(DIRECTION):
Extract every line that includes the string "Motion".
# START OF DATA EXTRACT
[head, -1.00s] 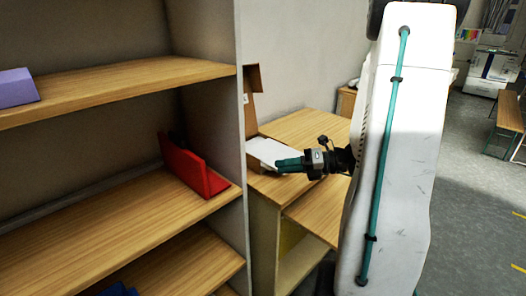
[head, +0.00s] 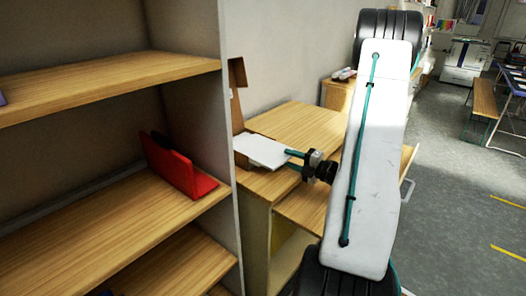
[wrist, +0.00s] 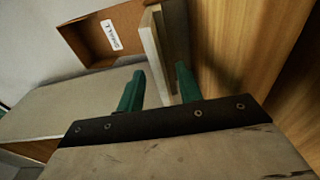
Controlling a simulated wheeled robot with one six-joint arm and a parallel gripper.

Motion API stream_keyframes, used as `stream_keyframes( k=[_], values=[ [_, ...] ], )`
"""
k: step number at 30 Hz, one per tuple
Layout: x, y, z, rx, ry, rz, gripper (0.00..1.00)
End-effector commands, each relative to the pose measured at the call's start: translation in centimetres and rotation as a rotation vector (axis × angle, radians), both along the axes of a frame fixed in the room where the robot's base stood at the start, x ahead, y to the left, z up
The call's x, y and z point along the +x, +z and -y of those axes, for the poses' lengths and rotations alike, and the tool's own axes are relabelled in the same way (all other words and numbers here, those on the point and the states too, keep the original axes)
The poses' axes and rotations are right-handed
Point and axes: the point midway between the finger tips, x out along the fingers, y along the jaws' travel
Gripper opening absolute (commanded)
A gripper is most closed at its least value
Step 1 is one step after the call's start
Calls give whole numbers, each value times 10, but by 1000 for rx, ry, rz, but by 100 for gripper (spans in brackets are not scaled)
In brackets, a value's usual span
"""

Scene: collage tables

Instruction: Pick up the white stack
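The white stack (head: 262,150) lies flat at the left end of the wooden table, beside the shelf unit, in the head view. My gripper (head: 290,160) is at its right end, its two teal fingers apart and pointing at it. In the wrist view the stack (wrist: 155,50) shows edge-on as a pale slab reaching down between the two fingers of my gripper (wrist: 160,78). The fingers look spread, with gaps beside the slab. I cannot tell whether either finger touches it.
An open cardboard box (wrist: 105,35) labelled SMALL stands behind the stack; it also shows in the head view (head: 237,95). The shelf unit (head: 217,45) is close on the left, with a red object (head: 180,168) on it. The wooden tabletop (head: 300,125) behind my gripper is clear.

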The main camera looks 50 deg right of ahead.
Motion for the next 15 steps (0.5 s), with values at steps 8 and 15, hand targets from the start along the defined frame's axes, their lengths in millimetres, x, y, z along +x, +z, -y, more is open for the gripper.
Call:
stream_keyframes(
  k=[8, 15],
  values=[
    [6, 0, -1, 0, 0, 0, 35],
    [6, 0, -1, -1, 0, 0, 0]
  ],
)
# END OF DATA EXTRACT
(THE SOLUTION):
Motion API stream_keyframes, used as `stream_keyframes( k=[_], values=[ [_, ...] ], )`
Motion for the next 15 steps (0.5 s), with values at steps 8 and 15, hand targets from the start along the defined frame's axes, their lengths in millimetres, x, y, z along +x, +z, -y, more is open for the gripper.

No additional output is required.